Selain titik koordinat dari rumah tidak layak huni, peta geospasial tersebut juga dilengkapi dengan berbagai informasi lain yang dibutuhkan, di antaranya status tanah dan bangunan yang ditempati.

"Ada rumah tidak layak huni yang dibangun di tanah milik sendiri, tetapi ada pula yang dibangun di Sultan Ground, atau di wedi kengser dan tanah negara. Semuanya membutuhkan penanganan yang berbeda-beda," katanya.

Berdasarkan hasil pendataan di lapangan yang dilakukan pada 2014, terdapat 3.343 rumah tidak layak huni atau tiga persen dari total rumah yang ada di Kota Yogyakarta.

Ia mengatakan keberadaan peta geospasial tersebut juga menjadi bagian dari penentuan zonasi pembangunan rumah susun bagi penduduk berpenghasilan rendah.

Pemetaan tersebut, kata Edy, juga berhubungan dengan penghitungan kebutuhan perumahan di Kota Yogyakarta.

"Kami akan melakukan penghitungan kebutuhan perumahan yang dilakukan berdasarkan kecenderungan pertumbuhan penduduk dibanding dengan jumlah perumahan yang ada sekarang. Apakah masih ada kekurangan atau tidak," katanya.

Edy mengatakan rumah susun menjadi salah satu solusi yang dapat dilakukan guna memenuhi kebutuhan perumahan yang layak huni bagi warga Kota Yogyakarta.

Saat ini, tingkat kepadatan penduduk di Kota Yogyakarta sudah cukup tinggi, yaitu 13.000 jiwa per kilometer persegi hingga 17.400 jiwa per kilometer persegi dengan luas total wilayah Kota Yogyakarta 32,5 kilometer persegi.

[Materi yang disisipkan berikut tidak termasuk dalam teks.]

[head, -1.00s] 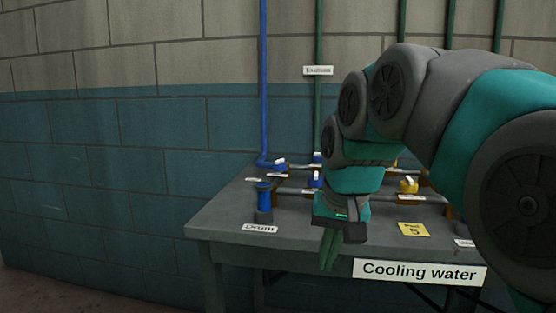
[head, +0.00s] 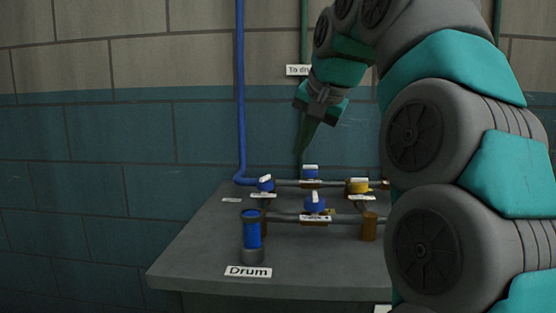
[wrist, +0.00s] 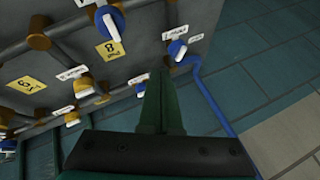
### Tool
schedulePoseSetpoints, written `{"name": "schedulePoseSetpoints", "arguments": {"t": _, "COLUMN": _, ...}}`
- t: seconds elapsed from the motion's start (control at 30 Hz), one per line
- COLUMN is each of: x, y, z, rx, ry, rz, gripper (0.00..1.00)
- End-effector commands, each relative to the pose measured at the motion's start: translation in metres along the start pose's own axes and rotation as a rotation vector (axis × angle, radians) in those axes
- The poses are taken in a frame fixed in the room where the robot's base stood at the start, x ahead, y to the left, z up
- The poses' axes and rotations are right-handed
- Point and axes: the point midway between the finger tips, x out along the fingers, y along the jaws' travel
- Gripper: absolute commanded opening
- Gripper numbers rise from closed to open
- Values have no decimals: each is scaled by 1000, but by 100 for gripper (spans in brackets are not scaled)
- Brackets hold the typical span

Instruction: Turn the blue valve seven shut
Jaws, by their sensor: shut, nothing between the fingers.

Pada kesempatan sebelumnya, Wali Kota Yogyakarta Haryadi Suyuti mengatakan akan mulai melakukan pembatasan pembangunan kompleks perumahan horizontal dan meminta pengembang untuk lebih banyak membangun perumahan vertikal.

"Hunian diarahkan tumbuh vertikal guna menyiasati keterbatasan lahan dan kebutuhan perumahan bagi penduduk," katanya.